Mr. Wilson agreed with the auditor's report and echoed the praise for Mr. Ruse's efforts to modernize the office.
Mr. Ruse, a former town financial manager, said the report is intended to further his reform of the office by spurring him to iron out any remaining wrinkles.
The report points to five areas of concern for the auditor: processing of travel expenses, documentation of foreign investments, resolution of long-term outstanding checks, breakdown of pension trust fund expenses, and verification procedures for cash advances. The report also calls into question whether the treasurer's office should keep its autonomy.
According to the audit, Mr. Ruse would submit expense reports for travel directly to State Street Bank and Fidelity Investment Services, two banks responsible for the management of the state's short-term debt.
When those institutions would report to the state the results of their investments, the total would be the net minus expenses instead of gross, as prescribed by Vermont State Law 32: Sec. 502(a).
The law states that "the gross amount of money received in their official capacities by every officer ..., from whatever source, shall be paid forthwith into the state treasury ..., without any deduction on account ..., of fees, costs, charges, expenses of any kind whatsoever."
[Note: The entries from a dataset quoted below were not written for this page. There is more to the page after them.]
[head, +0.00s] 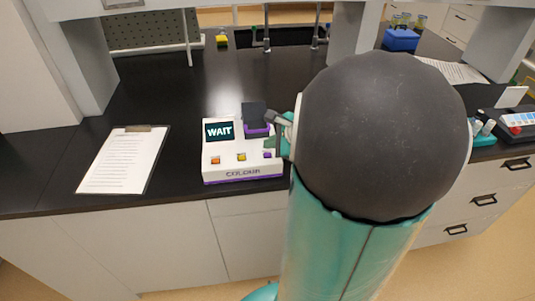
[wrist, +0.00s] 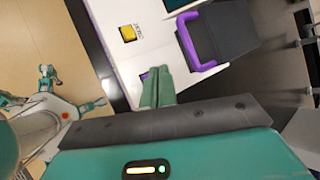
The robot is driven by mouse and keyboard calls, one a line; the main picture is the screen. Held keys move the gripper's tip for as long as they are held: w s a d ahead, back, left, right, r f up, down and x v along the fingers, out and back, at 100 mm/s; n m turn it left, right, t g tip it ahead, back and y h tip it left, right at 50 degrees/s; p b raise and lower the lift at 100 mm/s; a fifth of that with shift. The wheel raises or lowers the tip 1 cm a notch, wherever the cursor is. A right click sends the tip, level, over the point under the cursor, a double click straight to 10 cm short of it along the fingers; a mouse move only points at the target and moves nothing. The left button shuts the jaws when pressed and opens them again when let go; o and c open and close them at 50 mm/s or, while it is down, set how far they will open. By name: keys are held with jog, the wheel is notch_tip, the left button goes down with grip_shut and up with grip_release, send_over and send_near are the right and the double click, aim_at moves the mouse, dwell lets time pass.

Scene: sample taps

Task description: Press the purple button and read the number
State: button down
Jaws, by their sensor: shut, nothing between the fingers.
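The white instrument (head: 222,172) marked COLOUR stands on the black bench in the head view. Its dark screen (head: 219,131) reads WAIT; no number shows. The purple button (head: 267,155) is at the right of its front row. In the wrist view the purple button (wrist: 145,76) is mostly hidden behind my fingertips. My gripper (head: 271,142) is shut and empty, its green fingers together. In the wrist view my gripper (wrist: 157,85) has its tips over the purple button; I cannot tell if they touch it.
An orange button (head: 216,160) and a yellow button (head: 241,157) share the row. A dark lid with a purple handle (wrist: 190,42) sits behind the purple button. A clipboard (head: 123,160) lies left. The bench between clipboard and instrument is clear.

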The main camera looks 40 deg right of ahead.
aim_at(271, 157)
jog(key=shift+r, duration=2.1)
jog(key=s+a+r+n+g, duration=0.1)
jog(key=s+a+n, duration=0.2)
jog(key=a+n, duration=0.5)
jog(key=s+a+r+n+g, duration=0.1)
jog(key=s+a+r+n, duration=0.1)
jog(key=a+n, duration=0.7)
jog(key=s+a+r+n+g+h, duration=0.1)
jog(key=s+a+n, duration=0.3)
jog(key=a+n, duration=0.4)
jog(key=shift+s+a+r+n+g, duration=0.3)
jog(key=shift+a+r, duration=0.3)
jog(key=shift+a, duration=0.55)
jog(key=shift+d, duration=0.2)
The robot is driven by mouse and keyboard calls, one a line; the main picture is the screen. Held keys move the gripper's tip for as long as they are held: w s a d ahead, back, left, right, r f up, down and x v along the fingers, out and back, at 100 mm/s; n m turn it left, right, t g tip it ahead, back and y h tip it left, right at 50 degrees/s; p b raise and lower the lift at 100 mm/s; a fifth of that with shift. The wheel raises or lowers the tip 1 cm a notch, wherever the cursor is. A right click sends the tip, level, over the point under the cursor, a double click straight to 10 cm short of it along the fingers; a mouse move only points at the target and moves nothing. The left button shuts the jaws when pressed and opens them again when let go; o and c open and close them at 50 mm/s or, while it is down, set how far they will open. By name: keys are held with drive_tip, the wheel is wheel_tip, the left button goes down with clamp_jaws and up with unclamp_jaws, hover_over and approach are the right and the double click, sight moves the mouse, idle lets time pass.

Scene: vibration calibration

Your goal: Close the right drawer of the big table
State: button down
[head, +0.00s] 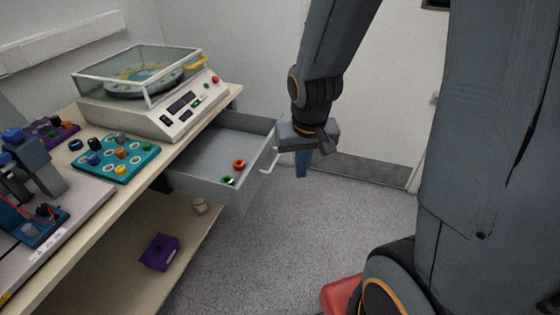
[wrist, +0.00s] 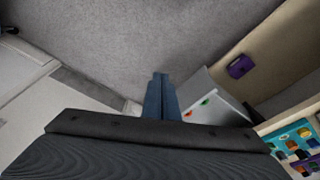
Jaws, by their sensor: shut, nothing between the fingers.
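The right drawer (head: 205,175) of the big table (head: 140,195) is pulled out in the head view. It is grey, with an orange-red ring and a green ring inside, and a pale handle on its front. My gripper (head: 302,172) is shut and empty, pointing down just to the right of the drawer front. It seems apart from the handle, though the exact gap is hard to judge. In the wrist view, the shut fingers (wrist: 160,95) are at the centre and the drawer (wrist: 212,108) is right beside them, partly hidden behind my gripper.
A machine with a clear cover (head: 150,95) stands on the table, beside a teal tray (head: 115,158) of coloured parts. A purple box (head: 160,252) lies on the lower shelf. Open grey floor (head: 310,235) lies right of the drawer, with a white door (head: 390,100) behind.

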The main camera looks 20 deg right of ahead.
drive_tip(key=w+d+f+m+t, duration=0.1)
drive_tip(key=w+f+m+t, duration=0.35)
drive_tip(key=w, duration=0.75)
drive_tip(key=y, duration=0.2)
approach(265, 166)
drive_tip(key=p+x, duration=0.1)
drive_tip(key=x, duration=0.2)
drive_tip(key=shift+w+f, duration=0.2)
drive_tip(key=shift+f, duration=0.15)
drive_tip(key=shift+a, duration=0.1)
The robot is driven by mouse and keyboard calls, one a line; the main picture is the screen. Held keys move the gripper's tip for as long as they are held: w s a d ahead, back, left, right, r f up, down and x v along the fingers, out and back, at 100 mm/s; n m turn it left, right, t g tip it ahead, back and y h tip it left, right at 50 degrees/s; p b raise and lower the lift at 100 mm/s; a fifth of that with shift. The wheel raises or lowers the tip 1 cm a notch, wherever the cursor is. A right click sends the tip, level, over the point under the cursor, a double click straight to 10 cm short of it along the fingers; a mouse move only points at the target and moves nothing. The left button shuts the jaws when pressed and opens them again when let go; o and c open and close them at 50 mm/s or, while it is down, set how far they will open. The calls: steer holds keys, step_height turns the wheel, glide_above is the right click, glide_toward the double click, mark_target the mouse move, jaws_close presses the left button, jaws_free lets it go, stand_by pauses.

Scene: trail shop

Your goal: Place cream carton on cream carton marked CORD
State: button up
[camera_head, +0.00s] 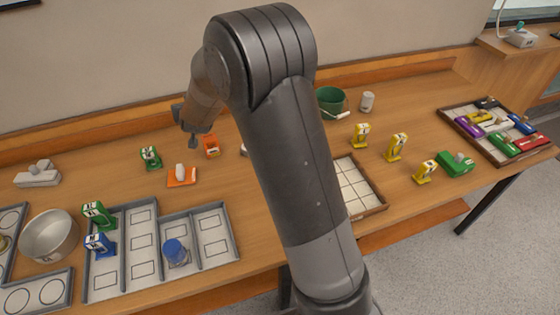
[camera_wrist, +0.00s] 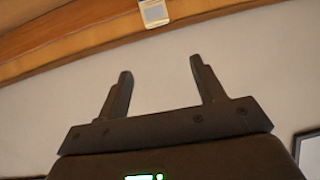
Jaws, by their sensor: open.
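My gripper (camera_head: 192,140) hangs over the back left of the bench, near the wall; its two fingers are apart and empty in the wrist view (camera_wrist: 160,68). A pale block with a grey face (camera_wrist: 153,13) is cut off by the top edge of the wrist view, beyond the fingers. In the head view a small whitish thing (camera_head: 243,150) is mostly hidden behind my arm; it may be a cream carton. I cannot read CORD on anything, so I cannot tell the two cream cartons apart.
Orange cartons (camera_head: 211,146), a green carton (camera_head: 150,157), a grey compartment tray (camera_head: 140,250) and a metal bowl (camera_head: 50,236) are left. A white-celled tray (camera_head: 374,208), green bucket (camera_head: 331,101), yellow cartons (camera_head: 397,147) and a filled tray (camera_head: 452,115) are right.

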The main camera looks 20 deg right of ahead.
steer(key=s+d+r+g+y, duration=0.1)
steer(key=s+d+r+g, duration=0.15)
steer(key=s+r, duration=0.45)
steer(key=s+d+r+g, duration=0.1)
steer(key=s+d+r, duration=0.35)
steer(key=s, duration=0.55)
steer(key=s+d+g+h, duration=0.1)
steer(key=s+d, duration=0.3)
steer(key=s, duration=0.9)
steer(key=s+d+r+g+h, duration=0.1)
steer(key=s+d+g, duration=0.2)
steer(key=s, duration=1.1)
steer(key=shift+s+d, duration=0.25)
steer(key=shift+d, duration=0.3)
In the period between March 4, 1991, and January 31, 1992, Fidelity Investment Services reported that over $129,000 had been paid directly out of Vermont investment earnings.
Of that amount, over $3,000 is described as either "travel or charter air service."
"All expenses are documented and accounted for," Mr. Acebo said. "It would just give the state a little more control if all expenses were paid according to state regulations."
"I have sent a letter to the auditor saying that in the future all expenses would be processed through the state's Financial Management Information System," Mr. Ruse said in a telephone interview. "I have been trying to change this practice since I took office, and from now on I will apply for all expenses to be covered directly by the state."
Mr. Acebo said in the report that the way expenses are currently collected "circumvents the state's established internal and accounting controls and results in mistatements."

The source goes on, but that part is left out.